All Photos posted on this blog unless otherwise noted were taken by me with my Canon Rebel XTI using a 300 mm zoom lens

Monday, July 11, 2011

Birding Fish Creek and the Portnuef River Near Lava Hot Springs Idaho

Female Mountain Bluebird

Nery, Dave and Bennett at Fish Creek 

This last weekend we attended a wonderful Family Reunion in Lava Hot Springs Idaho, it was a bird paradise. For the middle of July it seemed more like late May. Unfortunately I did not get a lot of pictures or any new life birds but did see many I haven't seen for a while.  We had a pair of Mountain Blue Birds nesting in the eaves of the cabin we stayed in and a House Wren nesting in an old shed in the back. I did get pictures of these birds.

Male Mountain Bluebird
House Wren

Here is a list of birds seen during two days of casual birding Fish Creek and while fishing on the Portnuef River
Western Kingbird
Mountain Bluebird
House Wren
Calliope Hummingbird, chasing insects up and down Fish Creek
Broad-tailed Hummingbird
Chipping Sparrow
Yellow Warbler
Black-headed Grosbeak
American Goldfinch
Great Blue Heron
Sandhill Crane
Common Raven
American Crow
Black-billed Magpie
Northern Harrier
Red-tailed Hawk
Turkey Vulture
American Kestrel
Song Sparrow
Cassin's Finch
Gray Catbird
Red-winged Blackbird
Brewer's Blackbird
Brown-headed Cowbird
American Robin
European Starling
Bullock's Oriole
Lazuli Bunting
Yellow-headed Blackbird
House Finch
Downy Woodpecker
Mourning Dove

Sunday, July 3, 2011

July Bird of the Month Brown-headed Cowbird

There are some birds that seem to be infamous among humans, some hate Magpies, others hate Starlings, Gulls seem to have gained a bad reputation., Crows, Ravens and even Jays are spoken of unkindly by some people. The Great-tailed Grackle is considered a pest by many and then there is the Brown-headed Cowbird the "parasitical nester, too lazy to build it's own nest or to raise their own young. One thing all of these "infamous" birds have in common is that they are all successful. In other words they have learned to adapt to the encroachment of humans to their natural habitat.

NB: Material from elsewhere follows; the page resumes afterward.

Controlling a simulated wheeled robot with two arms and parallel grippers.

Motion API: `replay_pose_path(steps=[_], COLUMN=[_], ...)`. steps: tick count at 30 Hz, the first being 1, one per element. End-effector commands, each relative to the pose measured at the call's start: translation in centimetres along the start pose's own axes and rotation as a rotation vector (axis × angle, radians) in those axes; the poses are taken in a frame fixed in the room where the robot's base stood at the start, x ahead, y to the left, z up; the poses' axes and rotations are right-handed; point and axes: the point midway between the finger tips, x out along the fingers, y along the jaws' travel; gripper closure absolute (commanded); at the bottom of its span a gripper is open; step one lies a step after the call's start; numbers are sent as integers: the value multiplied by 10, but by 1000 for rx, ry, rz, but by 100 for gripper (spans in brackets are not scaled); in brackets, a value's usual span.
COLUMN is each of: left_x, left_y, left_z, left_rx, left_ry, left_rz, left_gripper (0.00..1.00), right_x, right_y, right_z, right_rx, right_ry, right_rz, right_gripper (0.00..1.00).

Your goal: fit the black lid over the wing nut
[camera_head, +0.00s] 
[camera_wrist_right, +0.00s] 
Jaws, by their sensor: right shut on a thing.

The Brown-headed cowbird that once followed herds of Bison on the prairies ( that by the way is how they got their name) now frequents all kinds of habitats and are doing well.

It is true that Brown-headed Cowbirds do not build their own nests, they lay their eggs in the nests of other host birds from the tiny Kinglet to Meadowlarks. Some birds like the Yellow Warbler have learned to recognize the Cowbirds eggs and get rid of them or build a new nest on top of the intruder eggs. Other birds never notice that they are raising Cowbirds instead of their own offspring. These kinds of things sound so horrible to humans but for some reason that is the Cowbirds place in nature. I will not pretend to understand what niche the Cowbirds fill but I do know that nature left to its self is as it should be. So my choice of Bird of the Month for July 2011 is the Brown-headed Cowbird.
Like all Blackbirds the Brown-headed Cowbird is a handsome bird. The male is glossy black with a rich brown head that sometimes appears black but in the right light you can see the deep brown color.
The Female is a brownish gray color
At Antelope Island in the Great Salt lake you can still find Cowbirds following the Bison
Eating flying insects from the back of Bison
Every Spring I see groups of Cowbirds in the trees in my back yard. I don't know if they are looking for places to lay their eggs, I have Robins, Bullocks Orioles, House Finches, House Sparrows, Cedar Waxwings and Starlings nesting in or around my yard. They never hang around long just a short stop then on their way.

Cowbirds visiting my back yard.
There are many Brown-headed Cowbirds at Farmington Bay, they are summer residents, though I have occasionally seen them in the winter with flocks of Brewers Blackbirds.